Member Name: DavidJay
Product:
The Last House On The Left (DVD)
Date: 05/10/09
Rating:
Advantages: Truly uncompromising, powerful, beautifully shot.
Disadvantages: Politically dubious to say the least.
Last House on the Left, Wes Craven's 1972 exploitation classic, represents one of those rare occasions when inexperience, fearlessness, anger and despair conspire to produce something which strikes the viewer as truly unique and important even as it obliterates all acknowledged indicators of "worth" within moments of its opening credits. It is a film which is, by any standards, shockingly lo-fi, grotty and chaotic. Yet it stands, alongside Hooper's The Texas Chain Saw Massacre, Romero's Dawn of the Dead and Craven's own The Hills Have Eyes, as one of the most astonishing, most intelligent and most damning American films of the decade.
Dennis Iliadis' 2009 remake is an infinitely slicker, much more conventionally "artful" affair which, like Aja's remake of The Hills Have Eyes, shirks none when it comes to the harrowing, graphic depiction of rape, mutilation and murder. Unlike Aja's film, however, it robs the source material of much of its political punch, and what it retains it reconfigures, turning a pitch-black, bleak condemnation of violence into a gung-ho, punch-the-air revenge fantasy.
Arriving with her mother and father at the family's vacation home, the young Mari Collingwood (Sara Paxton) heads off, alongside best friend Paige (Martha MacIssac), to score some dope from a local teenaged dealer, the quiet, shy Justin (Spencer Treat Clark). Justin invites them back to his motel apartment, where the three are soon joined by his father, the psychotic, escaped-convict Krug (Garret Dillahunt) and his two sadistic accomplices.
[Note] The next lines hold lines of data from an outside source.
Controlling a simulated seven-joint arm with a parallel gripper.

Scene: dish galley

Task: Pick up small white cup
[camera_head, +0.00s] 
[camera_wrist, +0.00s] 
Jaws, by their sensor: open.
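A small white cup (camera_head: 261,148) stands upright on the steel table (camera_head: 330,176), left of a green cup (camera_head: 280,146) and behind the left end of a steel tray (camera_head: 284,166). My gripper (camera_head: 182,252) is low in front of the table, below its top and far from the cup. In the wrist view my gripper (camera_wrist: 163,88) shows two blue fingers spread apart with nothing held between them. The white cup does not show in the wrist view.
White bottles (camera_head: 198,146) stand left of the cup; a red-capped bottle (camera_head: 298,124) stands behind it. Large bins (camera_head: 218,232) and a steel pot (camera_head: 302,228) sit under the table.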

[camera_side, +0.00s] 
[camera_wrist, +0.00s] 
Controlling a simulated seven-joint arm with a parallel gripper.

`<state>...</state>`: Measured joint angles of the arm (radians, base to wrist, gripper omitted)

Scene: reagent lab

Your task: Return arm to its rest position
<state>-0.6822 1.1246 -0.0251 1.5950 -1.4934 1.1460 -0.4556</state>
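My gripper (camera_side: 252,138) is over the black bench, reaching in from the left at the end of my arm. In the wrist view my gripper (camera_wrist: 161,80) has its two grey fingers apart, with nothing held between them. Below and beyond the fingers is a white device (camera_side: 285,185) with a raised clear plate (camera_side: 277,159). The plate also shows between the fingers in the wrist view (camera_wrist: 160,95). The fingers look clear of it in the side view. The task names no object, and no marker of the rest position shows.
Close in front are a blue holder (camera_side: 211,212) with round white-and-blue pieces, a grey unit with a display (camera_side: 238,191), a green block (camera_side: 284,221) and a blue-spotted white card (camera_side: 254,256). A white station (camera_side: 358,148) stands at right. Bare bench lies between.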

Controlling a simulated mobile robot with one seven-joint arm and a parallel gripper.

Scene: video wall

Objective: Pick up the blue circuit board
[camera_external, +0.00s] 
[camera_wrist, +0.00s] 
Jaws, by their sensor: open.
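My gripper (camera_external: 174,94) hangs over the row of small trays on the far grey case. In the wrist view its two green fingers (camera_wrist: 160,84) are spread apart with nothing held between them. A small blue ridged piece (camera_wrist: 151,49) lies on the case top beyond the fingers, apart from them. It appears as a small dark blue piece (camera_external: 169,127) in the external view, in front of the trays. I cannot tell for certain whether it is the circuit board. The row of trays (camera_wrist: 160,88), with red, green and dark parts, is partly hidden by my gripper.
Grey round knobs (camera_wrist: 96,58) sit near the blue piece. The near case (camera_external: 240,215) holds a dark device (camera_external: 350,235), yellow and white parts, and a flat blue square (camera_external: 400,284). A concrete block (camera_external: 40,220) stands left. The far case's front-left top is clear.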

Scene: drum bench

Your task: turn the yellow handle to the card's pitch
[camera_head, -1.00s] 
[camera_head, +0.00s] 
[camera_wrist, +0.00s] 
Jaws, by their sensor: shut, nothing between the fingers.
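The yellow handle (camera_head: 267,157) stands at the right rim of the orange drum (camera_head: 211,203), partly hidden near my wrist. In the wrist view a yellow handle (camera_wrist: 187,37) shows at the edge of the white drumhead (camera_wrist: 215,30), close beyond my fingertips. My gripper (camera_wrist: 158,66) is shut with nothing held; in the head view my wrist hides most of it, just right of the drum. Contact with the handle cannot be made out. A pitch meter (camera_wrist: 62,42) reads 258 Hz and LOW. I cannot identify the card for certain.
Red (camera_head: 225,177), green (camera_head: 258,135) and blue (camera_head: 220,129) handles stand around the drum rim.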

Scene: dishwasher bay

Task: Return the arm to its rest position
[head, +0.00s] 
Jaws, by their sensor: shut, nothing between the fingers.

From here, the film spirals into a truly punishing, brutal play of violence, violation, and vengeance.
The two girls are raped and, it is assumed, murdered. Their car playing up, the villains call at a nearby house for assistance - a house coincidentally occupied by Emma and John Collingwood. Soon, the events of the day are brought to light, and the parents embark upon a series of devastating retaliatory murders.
Iliadis' film is absolutely one of the most powerful American horror films of the past decade. Every blow, be it the dull thud of a head off a bathroom wash-hand-basin or the crunch of finger-bones thrust into the blades of a garbage-disposal unit, registers with a sickening, disorientating wallop. The rape scene is almost unbearably protracted and the whole thing is suffused with an air of utmost despair - at least until the final half-hour, when certain derivations from the source come into play, and the dubious politics of the enterprise are made apparent.
Hitherto this shift, the heart of the film, perhaps surprisingly, has lain with Treat Clark's Justin. Utterly appalled at what is happening, he nonetheless exudes an air of utter resignation. What can he do? What can anyone do? Nothing. Sit by the tree and wait for it to end, knowing he'll most likely suffer a similar fate before long.
The cinematography is absolutely stunning throughout, shots framed at curious angles, events playing out with an almost slow-motion, languid air wholly at odds (but somehow fittingly so) with the terrors on display. Characters are positioned in stark relief to an unfocused, hazy world of ghosts and half-glimpsed demons. The environment has an ambiguity which is not mirrored in the narrative itself.
There is much to say about Last House that cannot be said here for the simple reason that to do so would be to spoil many of its surprises. Suffice it to note that it is a deeply uncomfortable experience for reasons both intentional and otherwise, yet for all that it is problematic, it is at least compelled to present rape as the unutterably evil act that it is, something which we would hope we're all aware of by now, and yet, in the wake of, for example, Zack Snyder's repulsive, imbecilic Watchmen, one can't help but wonder...
Summary: A problematic film that is nonetheless incredibly powerful and artful.